Lui aussi montre visiblement un grand plaisir à jouer cette musique. Le son de son bugle ou de sa trompette, marié à celui du violon, est une pure merveille. Il joue les thèmes, parfois avec un léger décalage, les commente, s'en échappe le temps d'une envolée , y revient. Il joue avec les sons grâce à maîtrise de l'appareillage électronique, les dédouble, souligne les climats. Et puis à plusieurs reprises, il sort de sa posture habituelle ( assis, pavillon tourné vers le sol ou vers les cintres ), se lève et va se placer face à Aska Kaneko, répondant au balancement de son corps dans des échanges très sensuels.
On atteint alors des sommets, le plaisir des musiciens se transmet au public, qui manifeste son enthousiasme par des applaudissements chaleureux.
Paolo quitte la scène le temps de quelques morceaux en quartet, puis revient pour un morceau aux sonorités orientales où le violon se fait shakuhachi du Japon ou sarangi de l'Inde du Sud : une ballade lancinante et magnifique.

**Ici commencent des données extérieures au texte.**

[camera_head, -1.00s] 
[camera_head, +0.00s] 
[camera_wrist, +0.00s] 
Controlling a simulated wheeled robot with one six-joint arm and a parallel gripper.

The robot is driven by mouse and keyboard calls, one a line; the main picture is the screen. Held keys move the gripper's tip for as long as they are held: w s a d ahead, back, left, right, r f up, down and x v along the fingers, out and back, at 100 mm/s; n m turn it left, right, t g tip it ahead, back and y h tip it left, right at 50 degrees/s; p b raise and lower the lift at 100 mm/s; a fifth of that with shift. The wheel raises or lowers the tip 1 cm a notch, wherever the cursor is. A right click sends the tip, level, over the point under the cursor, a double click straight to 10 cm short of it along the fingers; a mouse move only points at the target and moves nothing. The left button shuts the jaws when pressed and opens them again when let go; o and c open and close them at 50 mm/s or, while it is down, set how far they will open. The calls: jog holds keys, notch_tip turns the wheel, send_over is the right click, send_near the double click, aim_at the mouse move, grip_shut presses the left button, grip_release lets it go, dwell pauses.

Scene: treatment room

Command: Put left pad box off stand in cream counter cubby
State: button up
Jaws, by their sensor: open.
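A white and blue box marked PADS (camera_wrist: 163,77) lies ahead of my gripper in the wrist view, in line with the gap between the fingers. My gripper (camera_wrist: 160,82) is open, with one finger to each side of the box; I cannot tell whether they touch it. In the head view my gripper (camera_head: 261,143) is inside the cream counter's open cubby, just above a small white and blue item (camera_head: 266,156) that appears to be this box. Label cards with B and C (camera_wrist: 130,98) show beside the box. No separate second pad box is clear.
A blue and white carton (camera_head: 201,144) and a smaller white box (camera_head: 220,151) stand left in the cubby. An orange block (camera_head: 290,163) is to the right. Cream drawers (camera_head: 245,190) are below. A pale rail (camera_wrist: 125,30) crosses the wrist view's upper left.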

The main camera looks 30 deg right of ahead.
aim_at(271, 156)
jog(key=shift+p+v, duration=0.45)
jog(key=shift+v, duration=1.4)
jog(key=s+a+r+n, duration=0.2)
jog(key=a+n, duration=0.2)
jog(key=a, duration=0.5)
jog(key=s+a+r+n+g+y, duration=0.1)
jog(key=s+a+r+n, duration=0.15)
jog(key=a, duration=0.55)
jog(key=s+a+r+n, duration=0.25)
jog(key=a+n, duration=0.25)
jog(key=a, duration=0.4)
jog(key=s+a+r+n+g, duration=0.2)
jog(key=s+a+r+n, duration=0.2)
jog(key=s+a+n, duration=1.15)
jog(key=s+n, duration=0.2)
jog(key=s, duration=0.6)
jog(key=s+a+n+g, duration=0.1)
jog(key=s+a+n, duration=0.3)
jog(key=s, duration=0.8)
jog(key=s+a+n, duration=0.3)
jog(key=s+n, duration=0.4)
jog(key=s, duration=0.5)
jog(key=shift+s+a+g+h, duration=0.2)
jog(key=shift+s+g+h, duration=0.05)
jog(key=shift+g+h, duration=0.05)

Encore une fois, le mariage violon/bugle est magique. Au cours du morceau Paolo Fresu s'évade le temps d'une escapade presque solitaire, démultipliant les notes de son bugle, les mettant en boucle, avec le discret accompagnement d'Aska en pizzicato, et est finalement rejoint par l'ensemble des musiciens.

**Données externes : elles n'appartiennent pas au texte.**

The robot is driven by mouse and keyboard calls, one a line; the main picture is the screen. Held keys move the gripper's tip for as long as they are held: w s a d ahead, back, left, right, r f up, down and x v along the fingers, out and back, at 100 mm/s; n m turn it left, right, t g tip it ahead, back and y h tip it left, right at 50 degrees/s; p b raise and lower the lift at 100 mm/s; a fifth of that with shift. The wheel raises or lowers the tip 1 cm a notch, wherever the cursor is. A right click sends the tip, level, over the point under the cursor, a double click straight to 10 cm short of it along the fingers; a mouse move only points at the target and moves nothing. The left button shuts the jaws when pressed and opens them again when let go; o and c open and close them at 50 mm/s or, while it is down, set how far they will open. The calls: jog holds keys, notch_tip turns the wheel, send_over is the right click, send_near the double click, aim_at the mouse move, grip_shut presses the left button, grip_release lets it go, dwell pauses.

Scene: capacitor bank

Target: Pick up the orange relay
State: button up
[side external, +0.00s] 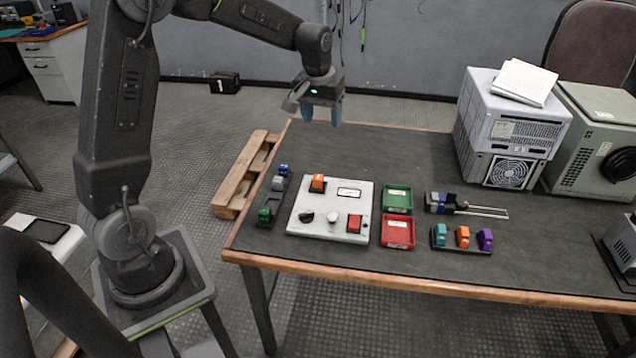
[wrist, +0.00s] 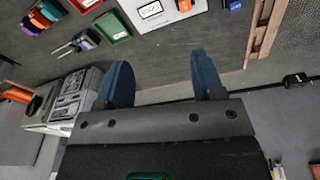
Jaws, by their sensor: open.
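My gripper (side external: 321,112) is open and empty, high above the table's back left part. Its blue fingers show apart in the wrist view (wrist: 163,72).
A green tray (side external: 398,198) and a red tray (side external: 397,232) lie right of the panel. A dark strip with blue, grey and green blocks (side external: 265,216) lies left of it. Grey equipment boxes (side external: 513,120) stand at the back right. The table's back middle is clear.

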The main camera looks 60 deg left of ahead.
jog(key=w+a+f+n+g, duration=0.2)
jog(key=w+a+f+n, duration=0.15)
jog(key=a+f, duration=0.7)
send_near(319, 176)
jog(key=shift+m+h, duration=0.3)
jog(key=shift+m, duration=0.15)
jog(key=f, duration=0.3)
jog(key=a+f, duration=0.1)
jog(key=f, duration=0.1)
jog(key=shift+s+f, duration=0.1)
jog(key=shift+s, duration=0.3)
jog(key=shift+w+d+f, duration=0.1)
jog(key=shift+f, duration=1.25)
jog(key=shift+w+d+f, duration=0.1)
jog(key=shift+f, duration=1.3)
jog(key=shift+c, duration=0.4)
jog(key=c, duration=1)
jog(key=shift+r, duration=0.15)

Un mot sur les compositions : il ne faudrait surtout pas que la brillance des improvisations et la beauté évidente des mélodies ne fasse oublier leur construction, leur architecture. Qu'ils soient issus du premier album éponyme de 2006, du second "Udin", enregistré en 2008, ou du dernier "Haruka" enregistré en 2010 avec Paolo Fresu, qu'ils soient signés Gerardo di Giusto, Aska Kaneko ou Carlos Buschini, tous les morceaux sont le fruit d'un travail d'écriture remarquable.
Bien sûr, il y eut un rappel, pour le plus grand plaisir des spectateurs, et comme on pouvait s'y attendre, Gaïa Cuatro a vendu beaucoup de disques à l'issue du concert. ( un record ! ). Les musiciens ont terminé la soirée au bar du Foyer du Théâtre, dédicaçant disques et affiches, et dialoguant avec un public désireux de prolonger la magie du concert.